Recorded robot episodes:
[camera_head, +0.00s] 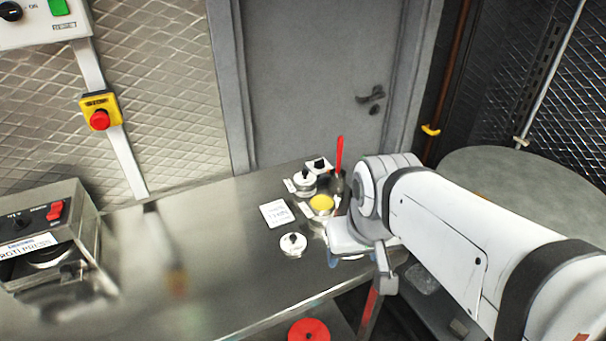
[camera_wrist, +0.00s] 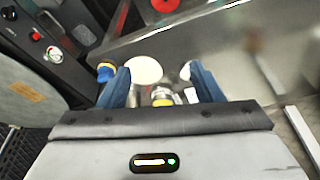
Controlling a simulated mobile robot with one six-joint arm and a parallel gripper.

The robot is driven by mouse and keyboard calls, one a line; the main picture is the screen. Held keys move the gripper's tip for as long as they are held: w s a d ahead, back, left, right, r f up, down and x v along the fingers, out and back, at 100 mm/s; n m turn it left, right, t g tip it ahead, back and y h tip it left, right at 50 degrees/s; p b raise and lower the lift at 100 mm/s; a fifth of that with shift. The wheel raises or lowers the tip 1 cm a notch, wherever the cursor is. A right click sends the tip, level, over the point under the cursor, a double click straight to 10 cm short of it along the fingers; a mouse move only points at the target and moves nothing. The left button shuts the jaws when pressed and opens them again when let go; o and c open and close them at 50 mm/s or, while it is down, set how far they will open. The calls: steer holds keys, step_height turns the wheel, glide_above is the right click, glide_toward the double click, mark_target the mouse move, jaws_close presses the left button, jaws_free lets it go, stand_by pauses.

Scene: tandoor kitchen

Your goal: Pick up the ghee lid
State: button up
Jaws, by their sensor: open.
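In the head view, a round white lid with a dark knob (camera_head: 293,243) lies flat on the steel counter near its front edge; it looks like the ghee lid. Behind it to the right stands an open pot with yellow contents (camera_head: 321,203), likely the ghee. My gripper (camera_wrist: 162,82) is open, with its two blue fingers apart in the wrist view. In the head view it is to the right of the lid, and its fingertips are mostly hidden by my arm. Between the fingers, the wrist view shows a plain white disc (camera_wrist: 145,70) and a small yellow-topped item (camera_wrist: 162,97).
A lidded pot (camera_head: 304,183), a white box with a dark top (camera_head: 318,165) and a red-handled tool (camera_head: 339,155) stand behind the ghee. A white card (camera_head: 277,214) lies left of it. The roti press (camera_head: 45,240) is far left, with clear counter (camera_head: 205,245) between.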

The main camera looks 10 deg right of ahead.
---
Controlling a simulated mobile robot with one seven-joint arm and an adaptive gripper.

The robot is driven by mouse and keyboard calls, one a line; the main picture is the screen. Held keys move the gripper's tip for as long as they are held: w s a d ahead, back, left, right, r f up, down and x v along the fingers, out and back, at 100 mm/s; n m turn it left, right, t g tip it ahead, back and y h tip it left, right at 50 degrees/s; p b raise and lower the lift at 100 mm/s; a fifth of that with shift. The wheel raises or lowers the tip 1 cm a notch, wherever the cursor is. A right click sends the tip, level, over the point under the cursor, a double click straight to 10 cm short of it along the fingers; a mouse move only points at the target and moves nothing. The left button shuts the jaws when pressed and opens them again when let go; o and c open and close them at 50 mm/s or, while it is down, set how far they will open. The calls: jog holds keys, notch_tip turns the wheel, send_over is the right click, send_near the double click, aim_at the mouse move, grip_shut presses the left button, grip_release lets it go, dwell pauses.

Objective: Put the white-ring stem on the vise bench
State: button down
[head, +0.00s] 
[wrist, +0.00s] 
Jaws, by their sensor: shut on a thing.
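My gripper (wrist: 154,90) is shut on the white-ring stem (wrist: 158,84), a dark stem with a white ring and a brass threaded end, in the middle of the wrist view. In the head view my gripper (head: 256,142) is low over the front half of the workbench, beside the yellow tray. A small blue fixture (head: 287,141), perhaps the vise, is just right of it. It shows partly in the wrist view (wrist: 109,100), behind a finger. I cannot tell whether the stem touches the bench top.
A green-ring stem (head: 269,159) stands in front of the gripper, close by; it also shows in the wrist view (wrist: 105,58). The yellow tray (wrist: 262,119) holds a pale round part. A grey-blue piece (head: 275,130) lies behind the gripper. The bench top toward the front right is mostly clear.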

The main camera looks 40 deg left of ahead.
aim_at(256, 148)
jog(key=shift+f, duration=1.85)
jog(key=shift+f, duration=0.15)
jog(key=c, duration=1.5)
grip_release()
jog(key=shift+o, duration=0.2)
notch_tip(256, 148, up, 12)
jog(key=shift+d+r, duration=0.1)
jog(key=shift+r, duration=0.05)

Stated task ▸
Which lines contain "Controlling"? Show each of them.

Answer ▸
Controlling a simulated mobile robot with one six-joint arm and a parallel gripper.
Controlling a simulated mobile robot with one seven-joint arm and an adaptive gripper.

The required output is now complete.